David Shukman, Science editor,

BBC News

 

Tests on major brands of bottled water have found that

nearly all of them contained tiny particles of plastic.

 

In the largest investigation of its kind, 250 bottles bought in nine different countries were examined. Research led by journalism organisation Orb Media discovered an average of 10 plastic particles per litre, each larger than the width of a human hair.  Companies whose brands were tested told the BBC that their bottling plants were operated to the highest standards.

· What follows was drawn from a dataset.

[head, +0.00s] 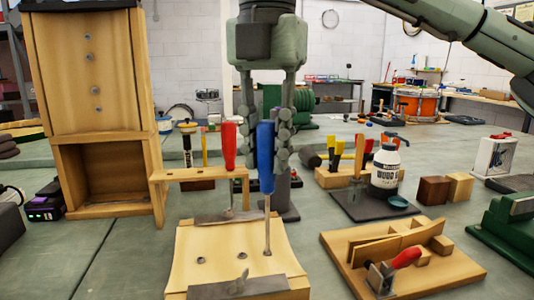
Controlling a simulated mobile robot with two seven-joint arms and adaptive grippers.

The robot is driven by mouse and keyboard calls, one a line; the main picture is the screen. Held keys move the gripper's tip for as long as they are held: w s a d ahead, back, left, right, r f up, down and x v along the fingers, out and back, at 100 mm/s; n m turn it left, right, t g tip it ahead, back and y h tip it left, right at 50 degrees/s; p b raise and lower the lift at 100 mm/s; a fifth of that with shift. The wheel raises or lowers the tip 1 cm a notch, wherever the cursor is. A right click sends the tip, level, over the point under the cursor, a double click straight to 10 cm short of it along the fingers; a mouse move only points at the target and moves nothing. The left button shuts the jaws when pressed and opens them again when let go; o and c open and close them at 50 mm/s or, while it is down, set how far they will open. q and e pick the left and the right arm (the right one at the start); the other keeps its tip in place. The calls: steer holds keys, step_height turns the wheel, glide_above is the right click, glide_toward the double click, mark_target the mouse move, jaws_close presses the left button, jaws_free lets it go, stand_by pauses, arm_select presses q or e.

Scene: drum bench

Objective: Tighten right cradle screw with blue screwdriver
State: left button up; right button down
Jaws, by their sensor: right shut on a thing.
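The blue screwdriver (266,160) is upright, its shaft pointing down. Its tip is at the right screw (267,253) on the pale wooden cradle (222,246); I cannot tell whether it is seated in the screw head. My right gripper (267,142) comes down from the top, its fingers on either side of the blue handle and shut on it. Another screw (201,261) shows on the cradle's left. My left gripper is not in view.
A red screwdriver (229,147) stands upright close left of the blue one, by a small wooden rack (201,174). A tall wooden stand (88,75) is at left. A glue bottle (385,172) and a wooden board with a red-handled clamp (452,272) are at right.

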The tests were conducted at the State University of New York in Fredonia.  Sherri Mason, a professor of chemistry at the university, conducted the analysis and told BBC News:

 

“We found [plastic] in bottle after bottle and

brand after brand. It’s not about pointing

fingers at particular brands; it’s really

showing that this is everywhere, that plastic

has become such a pervasive material in our

society, and it’s pervading water – all of these

products that we consume at a very basic level.”

 

Currently, there is no evidence that ingesting very small pieces of plastic (microplastics) can cause harm, but understanding the potential implications is an active area of science. Commenting on the results, Prof Mason said:

 

“It’s not catastrophic, the numbers that

we’re seeing, but it is concerning.”

 

Experts have told the BBC that people in developing countries where tap water may be polluted should continue to drink water from plastic bottles.

Contacted to comment on the findings, the companies behind the brands have insisted that their products meet the highest standards for safety and quality. They also point to the absence of any regulations on microplastics and of the lack of standardised methods of testing for them.

Last year, Prof Mason found plastic particles in samples of tap water and other researchers have spotted them in seafood, beer, sea salt and even the air.

This latest work comes amid growing international attention on plastic, fuelled by the BBC’s acclaimed Blue Planet 2 series in which Sir David Attenborough highlighted the threat of plastic waste in our oceans.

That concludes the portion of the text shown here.